Mario Attilio Levi, nel manuale scolastico del 1936 “Roma e il Mediterraneo” suggeriva un concetto forse sgradevole: che stiamo nel mezzo del Mediterraneo l’aveva capito molto meglio, pur fra tanti errori, la classe politica anteguerra. E quello che succede da pochi giorni dovrebbe aver aperto gli occhi anche a tutti quegli italiani che – complice un certo giornalismo – ignoravano tutto quanto esisteva dall’altra sponda ed ora vedono il proprio paese invaso e in guerra. Per chi non l’avesse ancora capito siamo in guerra ed è bene chiamare le cose col loro nome. Va detto subito che sarà una guerra lunga: sono definiti e raggiungibili gli obiettivi tattici immediati, ma non sono chiari quelli strategici. Da solo il fuoco non è risolutivo. In più, si è iniziata una guerra senza definire in anticipo la struttura di comando, ora finalmente coordinata dalla NATO ma in parte gestita da Francia, Regno Unito e Italia. Ma se la Lega Araba è cauta e l’Unione Africana persino assente, e se i Tedeschi possono anche disinteressarsi del Mediterraneo, culturalmente legati a un’idea continentale di Europa, erede forse del Sacro Romano Impero, noi invece non possiamo tirarci fuori, né potremo farlo mai. E forse sarebbe ora di ritornare protagonisti e non gregari.
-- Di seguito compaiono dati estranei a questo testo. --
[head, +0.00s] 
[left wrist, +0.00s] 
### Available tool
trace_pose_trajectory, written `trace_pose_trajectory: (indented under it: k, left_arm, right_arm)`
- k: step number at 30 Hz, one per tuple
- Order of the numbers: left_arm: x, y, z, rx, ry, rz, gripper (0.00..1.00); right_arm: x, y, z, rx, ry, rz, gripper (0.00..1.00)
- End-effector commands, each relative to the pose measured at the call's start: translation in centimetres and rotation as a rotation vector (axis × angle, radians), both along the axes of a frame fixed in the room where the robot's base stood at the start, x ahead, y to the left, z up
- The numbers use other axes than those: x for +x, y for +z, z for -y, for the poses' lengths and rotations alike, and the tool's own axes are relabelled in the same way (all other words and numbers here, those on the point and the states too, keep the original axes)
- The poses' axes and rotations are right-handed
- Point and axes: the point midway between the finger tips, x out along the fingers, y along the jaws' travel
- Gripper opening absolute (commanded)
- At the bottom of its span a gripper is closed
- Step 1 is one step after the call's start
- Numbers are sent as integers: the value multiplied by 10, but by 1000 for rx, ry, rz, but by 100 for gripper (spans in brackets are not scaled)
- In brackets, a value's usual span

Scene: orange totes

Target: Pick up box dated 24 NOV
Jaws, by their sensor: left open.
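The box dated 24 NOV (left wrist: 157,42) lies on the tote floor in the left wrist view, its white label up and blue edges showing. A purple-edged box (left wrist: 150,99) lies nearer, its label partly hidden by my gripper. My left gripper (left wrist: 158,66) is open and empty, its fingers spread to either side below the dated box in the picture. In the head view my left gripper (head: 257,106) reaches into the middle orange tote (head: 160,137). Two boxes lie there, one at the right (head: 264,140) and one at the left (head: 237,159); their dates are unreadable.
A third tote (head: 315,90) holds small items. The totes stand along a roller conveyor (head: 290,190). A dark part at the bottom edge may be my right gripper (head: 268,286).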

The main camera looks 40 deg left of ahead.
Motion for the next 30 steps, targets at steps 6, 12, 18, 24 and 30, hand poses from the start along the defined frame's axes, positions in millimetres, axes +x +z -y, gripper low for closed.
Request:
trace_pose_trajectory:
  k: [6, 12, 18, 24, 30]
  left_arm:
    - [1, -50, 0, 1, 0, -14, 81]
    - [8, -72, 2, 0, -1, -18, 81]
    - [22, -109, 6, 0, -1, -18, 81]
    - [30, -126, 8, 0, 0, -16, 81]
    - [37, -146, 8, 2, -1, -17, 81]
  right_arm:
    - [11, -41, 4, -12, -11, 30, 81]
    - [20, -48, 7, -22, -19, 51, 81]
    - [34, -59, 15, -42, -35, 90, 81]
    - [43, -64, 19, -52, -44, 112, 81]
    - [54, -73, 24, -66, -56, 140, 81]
Un passo indietro. Per anni abbiamo partecipato e tuttora partecipiamo a costose missioni di pace all’estero, possibilmente lontane, talvolta senza neanche valutarne appieno costi e benefici. Eppure nel 1982 avevamo cominciato bene, in Libano con il generale Angioni. E va ricordato che nel 2006 uno dei migliori risultati dell’allora ministro degli esteri D’Alema fu convincere gli Americani a far ridislocare le truppe italiane dall’Irak al Libano (operazione Leonte), dove ancora sono di presidio. Ci vorrebbe adesso uno statista capace di spostare i nostri soldati da Kabul, Helmand ed Herat per ridislocarli nel teatro mediterraneo, dove servono e serviranno in futuro. Sarà un caso, ma Karzai ha da poco accettato di prendere ufficialmente il controllo di sette province, e i Tedeschi hanno deciso di mandare truppe in Afghanistan. Il gen. Petraeus nello stesso momento ribadiva il 2014 come termine dell'intervento diretto alleato in Afghanistan ed è difficile a questo punto non collegare le tante coincidenze in un quadro complessivo. E sarebbe comunque ora che ci sganciassimo da un paese vasto, difficile, lontano e mal governato – l'Afghanistan – per difendere i porti, le spiagge, gli aeroporti e tutte le risorse di casa nostra. Il petrolio si può sempre comprare dopo: è interesse loro venderlo. La guerra con la Libia – lo ripetiamo - non sarà breve: tutti iniziano le guerre credendo di chiuder subito la partita, ma almeno per ora Gheddafi resiste e i ribelli sono coraggiosi quanto palesemente disorganizzati. Il problema è che il fuoco – cannoni o aerei è lo stesso – da solo non è risolutivo: se il terreno non l'occupa la fanteria, la no-fly zone è solo la prima metà dell'intervento. Il resto – a rigore – è affare del popolo libico, né credo che esista un governo europeo tanto pazzo da mettere in campo truppe di terra in un paese musulmano. E se l'obiettivo strategico è mal definito, meglio limitarsi al blocco navale, tra l'altro opportunamente affidato ora alla nostra Marina. In attesa di un'iniziativa politica.
Storicamentemente, gli Americani hanno bombardato Tripoli altre due volte: nel 1986, sotto la presidenza di Reagan, e addirittura nel lontano 1803, quando la US Constitution scatenò l'inferno con i suoi 60 cannoni per dare una lezione ai corsari barbareschi. E' notevole che nel Mediterraneo la marina americana avesse già all'epoca una capacità di proiezione ben superiore, p.es., alla tanto oggi esaltata marina borbonica. Ora gli Americani sono riluttanti a prendere l'iniziativa, avendo già troppe guerre in corso. Il problema è che l'Europa diventa una coalizione solo quando gli Americani se ne mettono a capo. La frase non è non mia, ma di Indro Montanelli.